It was extremely controversial for the Obama administration to impose mandates on non-profits especially when it opposes the doctrines of their faith. Many still question whether it was even constitutional. The backlash was relentless. The White House adjusted the ruling.
The White House masterfully began to gradually shift attention away from an “imposition of religious freedoms” to questioning whether women should fear that Republicans will take away the availability of contraception.
Foolish comments by Rick Santorum and political commentator Rush Limbaugh played right into the game plan.
One can’t help but ask, did Mr.
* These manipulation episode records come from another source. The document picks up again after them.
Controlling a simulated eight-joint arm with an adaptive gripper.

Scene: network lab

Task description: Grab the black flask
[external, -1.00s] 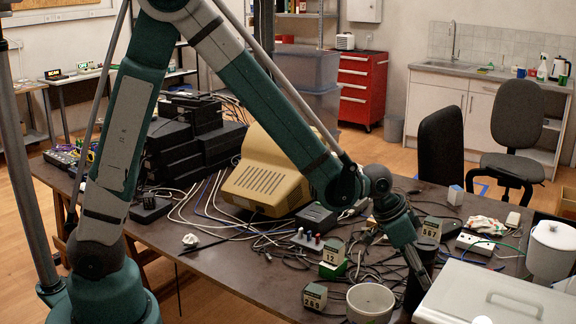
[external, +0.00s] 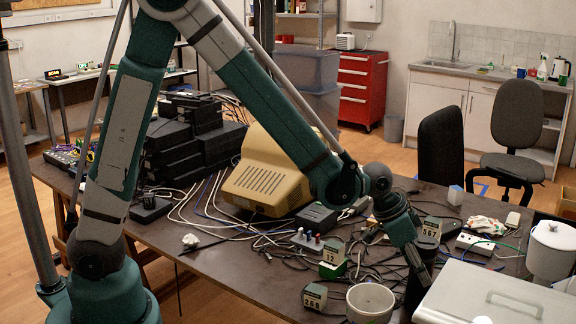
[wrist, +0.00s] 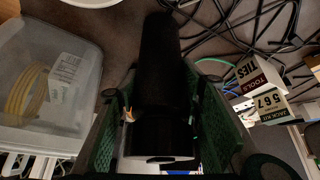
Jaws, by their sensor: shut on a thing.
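The black flask (wrist: 165,75) fills the middle of the wrist view, a dark cylinder lying between the two green fingers of my gripper (wrist: 160,130). The fingers are shut on its sides. In the external view my gripper (external: 420,270) is at the right front of the table, pointing down. The flask (external: 414,292) shows there only as a dark shape by the fingers, partly hidden by my gripper and the box beside it. I cannot tell whether its base touches the table.
A white bowl (external: 370,302) stands close on the left. Number blocks (external: 333,254) and loose cables lie around. A beige monitor (external: 265,175) stands further back.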

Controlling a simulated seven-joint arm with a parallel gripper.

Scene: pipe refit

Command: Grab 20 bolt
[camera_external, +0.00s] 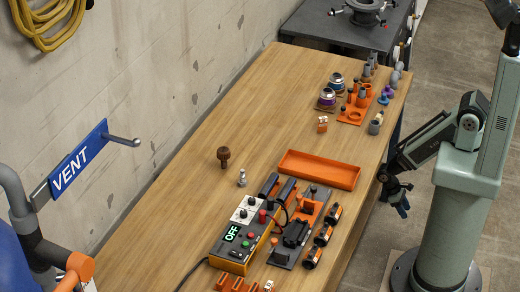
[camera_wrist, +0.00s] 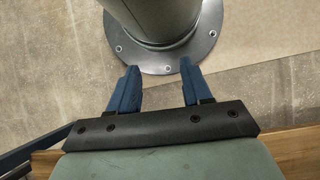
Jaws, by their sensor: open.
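In the external view a silver bolt (camera_external: 242,177) stands on the wooden table, near the middle. A larger dark brown bolt-like piece (camera_external: 223,157) stands upright just behind it to the left. I cannot read a number on either of them. My gripper (camera_external: 403,207) hangs beyond the table's right edge, well apart from both. In the wrist view its two blue fingers (camera_wrist: 156,90) are apart with nothing between them, above the floor and the round foot of my base.
An empty orange tray (camera_external: 319,170) lies right of the bolts. A power unit reading OFF (camera_external: 232,236) and several black-orange cylinders (camera_external: 323,235) sit at the front. Several small fittings (camera_external: 362,98) stand at the far end. The table's (camera_external: 180,170) left part is clear.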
Stephanopoulos have a little insight from White House?
It would be hard to argue otherwise.
Over and over, Democratic Strategists like Donna Brazille and Debra Wasserman Shultz tried to make the case that Republicans are not concerned about equal pay, respect for women’s lives, the workplace or a woman’s access to health care.
Their message resonated. In the court of public opinion, many women believed that Democrats were actually more concerned about Women’s Health issues than Republicans.
Are they? Are Democrats more concerned about Women’s Health?
Let me start by saying that I would never argue that women’s health issues are irrelevant to the political arena. They aren’t. But this fight over contraception and women’s health issues feels manipulative and orchestrated.
Republicans care just as much about Women’s health as the Democrats. To argue otherwise is foolish.
I stand by my claim that women are being targeted and blatantly used in a political war–an artificial war that is nicely blanketed under “a concern for women’s health.”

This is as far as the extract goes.